--- START Data listing ---
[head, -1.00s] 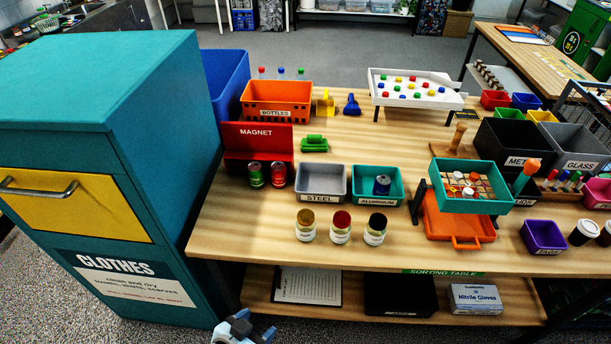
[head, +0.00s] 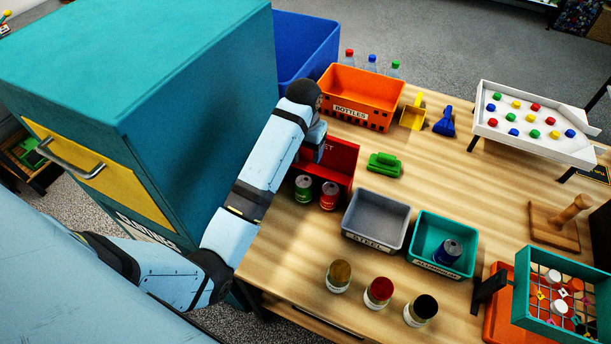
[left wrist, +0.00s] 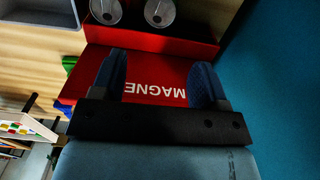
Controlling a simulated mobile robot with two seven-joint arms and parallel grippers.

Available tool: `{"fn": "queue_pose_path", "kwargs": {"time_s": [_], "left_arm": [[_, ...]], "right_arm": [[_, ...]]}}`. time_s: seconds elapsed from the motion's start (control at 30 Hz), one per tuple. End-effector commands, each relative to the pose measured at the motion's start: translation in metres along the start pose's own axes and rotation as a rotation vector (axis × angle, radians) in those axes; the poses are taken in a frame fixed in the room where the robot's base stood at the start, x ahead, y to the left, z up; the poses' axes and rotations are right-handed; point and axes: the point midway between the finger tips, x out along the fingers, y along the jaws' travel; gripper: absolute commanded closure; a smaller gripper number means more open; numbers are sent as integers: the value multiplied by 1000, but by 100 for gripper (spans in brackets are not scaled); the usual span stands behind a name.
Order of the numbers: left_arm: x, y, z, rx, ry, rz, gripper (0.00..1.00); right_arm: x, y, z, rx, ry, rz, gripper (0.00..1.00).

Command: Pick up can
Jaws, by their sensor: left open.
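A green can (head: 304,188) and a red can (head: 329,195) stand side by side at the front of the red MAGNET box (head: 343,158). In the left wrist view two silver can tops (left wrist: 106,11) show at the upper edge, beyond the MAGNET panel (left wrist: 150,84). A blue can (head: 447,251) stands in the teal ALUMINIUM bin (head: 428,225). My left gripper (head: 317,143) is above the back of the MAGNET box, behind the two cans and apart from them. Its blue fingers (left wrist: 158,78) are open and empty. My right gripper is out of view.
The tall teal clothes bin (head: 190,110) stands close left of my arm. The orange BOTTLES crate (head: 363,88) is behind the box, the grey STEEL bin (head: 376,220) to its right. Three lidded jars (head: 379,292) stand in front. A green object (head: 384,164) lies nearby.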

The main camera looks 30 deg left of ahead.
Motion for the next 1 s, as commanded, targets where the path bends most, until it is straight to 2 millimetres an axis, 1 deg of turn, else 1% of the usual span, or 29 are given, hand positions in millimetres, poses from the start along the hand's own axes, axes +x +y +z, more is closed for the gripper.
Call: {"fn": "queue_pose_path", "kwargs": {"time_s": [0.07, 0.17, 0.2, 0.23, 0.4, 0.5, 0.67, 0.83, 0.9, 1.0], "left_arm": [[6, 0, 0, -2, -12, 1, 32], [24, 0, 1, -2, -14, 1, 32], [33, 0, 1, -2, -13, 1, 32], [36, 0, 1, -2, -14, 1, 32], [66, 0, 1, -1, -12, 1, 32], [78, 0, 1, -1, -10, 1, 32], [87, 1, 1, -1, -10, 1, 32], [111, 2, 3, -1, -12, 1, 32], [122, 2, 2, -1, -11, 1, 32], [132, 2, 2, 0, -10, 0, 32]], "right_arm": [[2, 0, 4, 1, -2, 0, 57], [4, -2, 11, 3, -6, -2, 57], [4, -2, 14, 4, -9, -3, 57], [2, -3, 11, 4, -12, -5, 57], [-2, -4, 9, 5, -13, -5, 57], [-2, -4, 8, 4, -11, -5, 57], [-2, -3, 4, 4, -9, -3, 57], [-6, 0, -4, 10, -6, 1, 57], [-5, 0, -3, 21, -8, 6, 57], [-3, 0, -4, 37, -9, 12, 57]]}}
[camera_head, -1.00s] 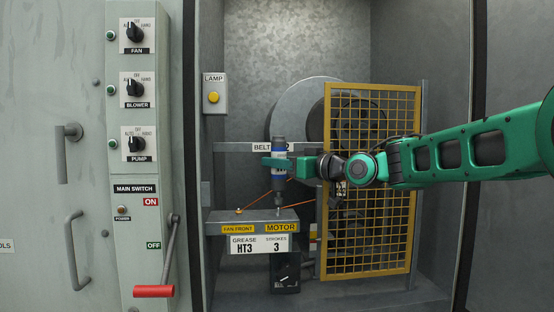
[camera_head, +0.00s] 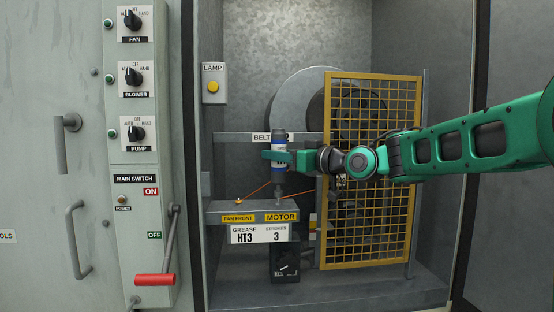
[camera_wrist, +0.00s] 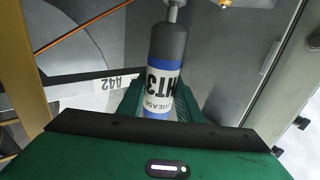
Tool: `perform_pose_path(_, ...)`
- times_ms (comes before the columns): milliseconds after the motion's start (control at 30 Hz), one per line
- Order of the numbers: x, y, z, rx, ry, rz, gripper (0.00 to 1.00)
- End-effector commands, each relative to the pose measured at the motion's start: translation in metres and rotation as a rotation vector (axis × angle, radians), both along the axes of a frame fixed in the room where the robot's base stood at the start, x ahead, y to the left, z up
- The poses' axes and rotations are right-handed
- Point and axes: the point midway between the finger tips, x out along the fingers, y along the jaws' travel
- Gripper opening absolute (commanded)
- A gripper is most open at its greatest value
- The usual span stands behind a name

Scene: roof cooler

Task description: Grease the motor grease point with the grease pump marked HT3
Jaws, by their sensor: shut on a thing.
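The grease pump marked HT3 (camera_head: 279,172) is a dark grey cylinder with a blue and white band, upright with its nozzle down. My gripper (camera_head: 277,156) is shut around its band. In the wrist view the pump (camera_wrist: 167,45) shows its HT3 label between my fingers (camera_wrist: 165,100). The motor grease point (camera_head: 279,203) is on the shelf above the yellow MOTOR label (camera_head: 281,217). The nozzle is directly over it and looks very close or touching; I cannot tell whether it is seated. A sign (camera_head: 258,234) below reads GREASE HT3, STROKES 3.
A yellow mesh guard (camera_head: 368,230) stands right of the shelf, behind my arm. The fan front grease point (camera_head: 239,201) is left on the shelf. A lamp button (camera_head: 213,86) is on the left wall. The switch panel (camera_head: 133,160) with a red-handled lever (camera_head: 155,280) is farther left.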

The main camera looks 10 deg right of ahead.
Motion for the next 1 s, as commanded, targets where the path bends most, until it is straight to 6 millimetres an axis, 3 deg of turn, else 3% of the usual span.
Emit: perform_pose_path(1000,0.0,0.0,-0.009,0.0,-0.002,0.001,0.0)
--- END Data listing ---
§ Required task:
Your answer should consist only of the lines from the one with "the usual span." through the end of the data above, reproduced exactly.

§ Task output:
Motion for the next 1 s, as commanded, targets where the path bends most, until it is straight to 6 millimetres an axis, 3 deg of turn, else 3% of the usual span.
Emit: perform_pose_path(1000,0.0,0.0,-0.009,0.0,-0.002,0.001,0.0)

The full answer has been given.